◆ PROBLEM REQUIREMENTS
Write the records out again exactly, leaving no images in.

(Rows about robot tasks)

______

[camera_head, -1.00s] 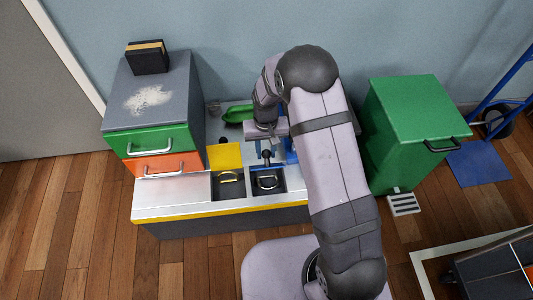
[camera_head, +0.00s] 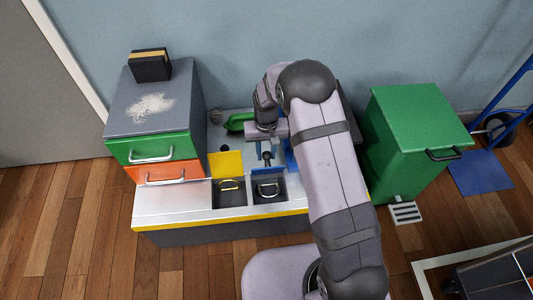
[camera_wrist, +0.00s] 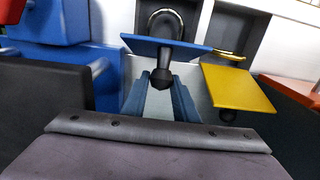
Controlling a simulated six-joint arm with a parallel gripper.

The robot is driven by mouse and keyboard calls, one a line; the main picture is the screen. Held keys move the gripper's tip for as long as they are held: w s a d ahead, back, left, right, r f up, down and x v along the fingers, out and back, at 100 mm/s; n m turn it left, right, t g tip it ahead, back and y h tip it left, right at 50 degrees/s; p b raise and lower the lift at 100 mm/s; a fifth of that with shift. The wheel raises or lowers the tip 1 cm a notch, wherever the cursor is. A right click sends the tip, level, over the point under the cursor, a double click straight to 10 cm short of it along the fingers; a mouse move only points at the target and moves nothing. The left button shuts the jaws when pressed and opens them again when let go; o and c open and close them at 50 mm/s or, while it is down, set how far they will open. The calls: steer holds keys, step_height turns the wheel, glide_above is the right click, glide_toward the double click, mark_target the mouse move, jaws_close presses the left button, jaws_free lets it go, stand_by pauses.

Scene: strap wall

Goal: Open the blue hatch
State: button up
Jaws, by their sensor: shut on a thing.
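The blue hatch (camera_head: 268,172) stands raised at the back of an open dark compartment (camera_head: 268,189) in the counter. In the wrist view the blue hatch (camera_wrist: 190,49) shows almost edge-on, with a black knob (camera_wrist: 162,79) on its near side. My gripper (camera_wrist: 161,95) has its two blue-grey fingers on either side of this knob and is shut on it. In the head view my gripper (camera_head: 267,152) is partly hidden by my arm.
A raised yellow hatch (camera_head: 226,164) is close left of the blue one, over another open compartment. A drawer cabinet (camera_head: 155,140) stands left, a green bin (camera_head: 410,140) right. In the wrist view a blue block (camera_wrist: 45,20) is close at left.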

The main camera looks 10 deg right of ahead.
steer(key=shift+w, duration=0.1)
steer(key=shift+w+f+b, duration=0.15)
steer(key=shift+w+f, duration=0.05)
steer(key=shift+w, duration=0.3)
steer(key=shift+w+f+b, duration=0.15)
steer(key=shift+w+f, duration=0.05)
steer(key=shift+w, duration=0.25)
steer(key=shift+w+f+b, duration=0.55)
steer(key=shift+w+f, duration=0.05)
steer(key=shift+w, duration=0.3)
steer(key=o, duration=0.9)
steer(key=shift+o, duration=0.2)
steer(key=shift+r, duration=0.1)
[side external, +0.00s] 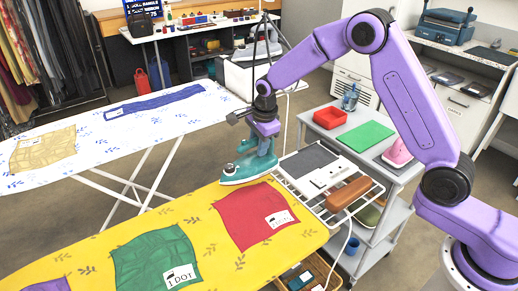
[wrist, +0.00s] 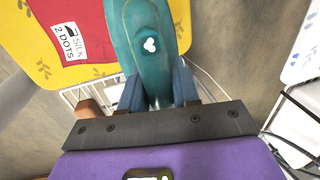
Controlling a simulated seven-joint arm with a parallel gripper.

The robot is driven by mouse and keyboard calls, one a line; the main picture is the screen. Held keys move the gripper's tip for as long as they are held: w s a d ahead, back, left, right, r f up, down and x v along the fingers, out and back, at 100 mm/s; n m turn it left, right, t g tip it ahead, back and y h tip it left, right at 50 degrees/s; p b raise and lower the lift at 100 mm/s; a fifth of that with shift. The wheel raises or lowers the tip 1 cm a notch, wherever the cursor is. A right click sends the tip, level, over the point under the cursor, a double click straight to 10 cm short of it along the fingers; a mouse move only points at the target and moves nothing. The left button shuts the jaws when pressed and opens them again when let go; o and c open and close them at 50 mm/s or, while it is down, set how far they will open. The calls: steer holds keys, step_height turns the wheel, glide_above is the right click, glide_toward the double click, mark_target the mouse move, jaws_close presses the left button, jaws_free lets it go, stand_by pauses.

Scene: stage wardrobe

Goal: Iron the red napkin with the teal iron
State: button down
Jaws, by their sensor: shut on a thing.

______

◆ TASK RESPONSE
[camera_head, -1.00s] 
[camera_head, +0.00s] 
[camera_wrist, +0.00s] 
Controlling a simulated six-joint arm with a parallel gripper.

The robot is driven by mouse and keyboard calls, one a line; the main picture is the screen. Held keys move the gripper's tip for as long as they are held: w s a d ahead, back, left, right, r f up, down and x v along the fingers, out and back, at 100 mm/s; n m turn it left, right, t g tip it ahead, back and y h tip it left, right at 50 degrees/s; p b raise and lower the lift at 100 mm/s; a fifth of that with shift. The wheel raises or lowers the tip 1 cm a notch, wherever the cursor is. A right click sends the tip, level, over the point under the cursor, a double click straight to 10 cm short of it along the fingers; a mouse move only points at the target and moves nothing. The left button shuts the jaws when pressed and opens them again when let go; o and c open and close them at 50 mm/s or, while it is down, set how far they will open. The calls: steer holds keys, step_height turns the wheel, glide_above is the right click, glide_toward the double click, mark_target the mouse move, jaws_close presses the left button, jaws_free lets it go, stand_by pauses.

Scene: strap wall

Goal: Open the blue hatch
State: button up
Jaws, by their sensor: shut on a thing.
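The blue hatch (camera_head: 268,172) stands raised at the back of an open dark compartment (camera_head: 268,189) in the counter. In the wrist view the blue hatch (camera_wrist: 190,49) shows almost edge-on, with a black knob (camera_wrist: 162,79) on its near side. My gripper (camera_wrist: 161,95) has its two blue-grey fingers on either side of this knob and is shut on it. In the head view my gripper (camera_head: 267,152) is partly hidden by my arm.
A raised yellow hatch (camera_head: 226,164) is close left of the blue one, over another open compartment. A drawer cabinet (camera_head: 155,140) stands left, a green bin (camera_head: 410,140) right. In the wrist view a blue block (camera_wrist: 45,20) is close at left.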

The main camera looks 10 deg right of ahead.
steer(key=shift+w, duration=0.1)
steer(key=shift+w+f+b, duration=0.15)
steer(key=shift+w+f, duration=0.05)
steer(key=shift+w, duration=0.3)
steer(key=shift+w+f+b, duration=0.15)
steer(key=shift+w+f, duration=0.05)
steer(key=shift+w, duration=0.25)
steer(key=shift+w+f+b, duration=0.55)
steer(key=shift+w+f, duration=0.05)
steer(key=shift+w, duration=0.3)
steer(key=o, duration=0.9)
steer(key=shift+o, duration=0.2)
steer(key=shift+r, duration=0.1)
[side external, +0.00s] 
[wrist, +0.00s] 
Controlling a simulated seven-joint arm with a parallel gripper.

The robot is driven by mouse and keyboard calls, one a line; the main picture is the screen. Held keys move the gripper's tip for as long as they are held: w s a d ahead, back, left, right, r f up, down and x v along the fingers, out and back, at 100 mm/s; n m turn it left, right, t g tip it ahead, back and y h tip it left, right at 50 degrees/s; p b raise and lower the lift at 100 mm/s; a fifth of that with shift. The wheel raises or lowers the tip 1 cm a notch, wherever the cursor is. A right click sends the tip, level, over the point under the cursor, a double click straight to 10 cm short of it along the fingers; a mouse move only points at the target and moves nothing. The left button shuts the jaws when pressed and opens them again when let go; o and c open and close them at 50 mm/s or, while it is down, set how far they will open. The calls: steer holds keys, step_height turns the wheel, glide_above is the right click, glide_toward the double click, mark_target the mouse move, jaws_close presses the left button, jaws_free lets it go, stand_by pauses.

Scene: stage wardrobe

Goal: Iron the red napkin with the teal iron
State: button down
Jaws, by their sensor: shut on a thing.

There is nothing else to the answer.